(Robot episode records)
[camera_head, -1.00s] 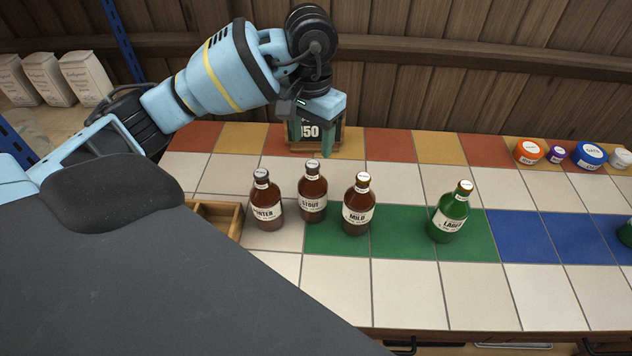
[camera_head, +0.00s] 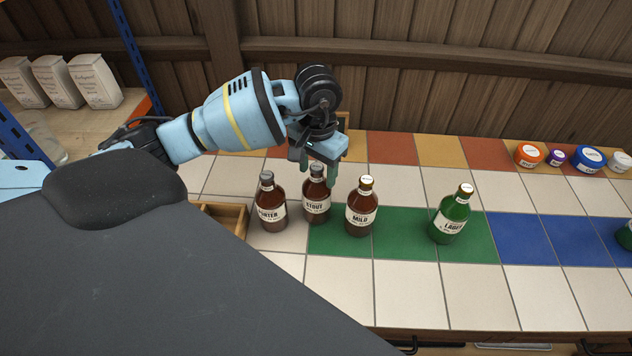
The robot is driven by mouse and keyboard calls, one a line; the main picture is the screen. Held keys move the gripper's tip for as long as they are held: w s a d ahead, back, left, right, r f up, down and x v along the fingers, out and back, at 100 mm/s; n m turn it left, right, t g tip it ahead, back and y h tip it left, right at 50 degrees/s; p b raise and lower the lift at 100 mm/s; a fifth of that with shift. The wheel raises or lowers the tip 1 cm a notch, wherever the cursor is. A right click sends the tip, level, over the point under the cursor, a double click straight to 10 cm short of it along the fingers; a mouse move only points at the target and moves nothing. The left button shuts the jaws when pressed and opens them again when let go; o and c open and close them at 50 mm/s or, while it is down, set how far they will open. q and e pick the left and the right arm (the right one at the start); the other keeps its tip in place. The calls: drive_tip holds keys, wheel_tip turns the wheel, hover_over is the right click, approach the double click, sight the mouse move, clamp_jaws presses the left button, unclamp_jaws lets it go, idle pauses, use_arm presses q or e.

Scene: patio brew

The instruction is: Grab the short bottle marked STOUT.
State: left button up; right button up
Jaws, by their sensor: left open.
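The short brown bottle marked STOUT (camera_head: 316,204) stands upright on the tiled counter, between the brown bottle marked PORTER (camera_head: 270,210) and the brown bottle marked MILD (camera_head: 361,214). My left gripper (camera_head: 319,167) is open, pointing down at the top of the STOUT bottle. Its fingers show just behind and beside the bottle's cap; I cannot tell whether they touch it. My right gripper is not in view.
A green LAGER bottle (camera_head: 451,216) stands further right. A wooden tray (camera_head: 228,217) lies left of the PORTER bottle. Several small jars, one with an orange lid (camera_head: 528,155), line the back right. The counter's front tiles are clear.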

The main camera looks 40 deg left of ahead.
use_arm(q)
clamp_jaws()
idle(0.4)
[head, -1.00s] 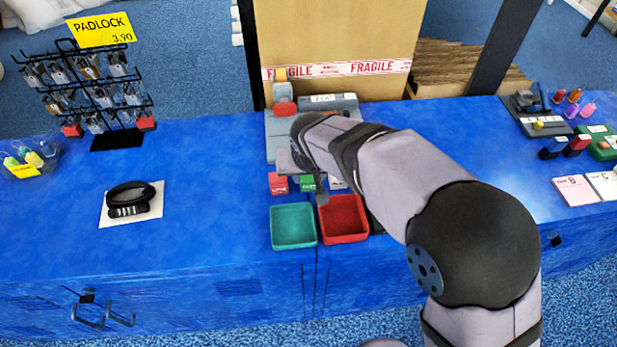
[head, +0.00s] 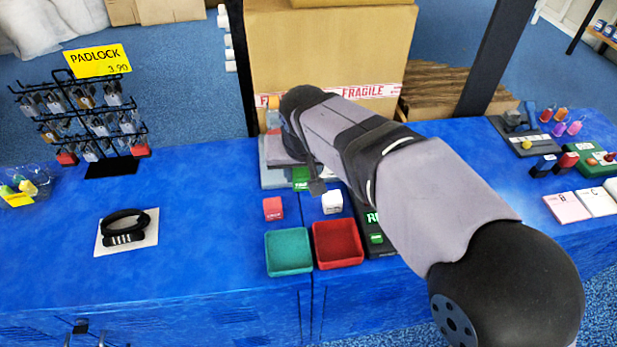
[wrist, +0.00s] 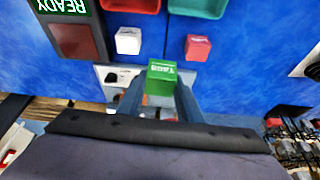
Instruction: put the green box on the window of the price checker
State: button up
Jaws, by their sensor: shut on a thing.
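The green box (wrist: 160,75), marked TAGS, is between the two fingers of my gripper (wrist: 158,84) in the wrist view. My gripper is shut on it. In the head view the green box (head: 300,178) shows in front of the grey machine, beside a dark finger; my arm hides most of the gripper. The price checker is a black unit with a lit green READY display (wrist: 62,6) and a dark reddish window (wrist: 78,41). The window looks bare. In the head view my arm covers much of the price checker (head: 378,247).
A red box (head: 272,208) and a white box (head: 332,202) stand on the blue counter. A teal tray (head: 288,251) and a red tray (head: 338,244) lie nearer. A grey machine (head: 272,177) is behind. A padlock rack (head: 100,120) stands left.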

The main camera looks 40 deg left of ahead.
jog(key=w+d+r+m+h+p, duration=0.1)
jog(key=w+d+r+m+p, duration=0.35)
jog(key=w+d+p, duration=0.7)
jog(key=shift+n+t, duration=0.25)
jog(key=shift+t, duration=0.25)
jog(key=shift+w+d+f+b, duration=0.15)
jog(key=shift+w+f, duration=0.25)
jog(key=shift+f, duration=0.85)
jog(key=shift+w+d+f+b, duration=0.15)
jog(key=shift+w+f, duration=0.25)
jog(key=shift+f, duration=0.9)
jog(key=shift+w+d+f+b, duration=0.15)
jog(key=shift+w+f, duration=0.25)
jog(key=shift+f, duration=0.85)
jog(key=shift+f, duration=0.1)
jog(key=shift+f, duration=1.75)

What this task involves.
Make an exact copy of the lines from the one that contains "[head, +0.00s]" through the one that contains "State: button up", both included, and no other lines. Pictures are skipped.

Reply to the task.
[head, +0.00s] 
[wrist, +0.00s] 
Instruction: put the green box on the window of the price checker
State: button up

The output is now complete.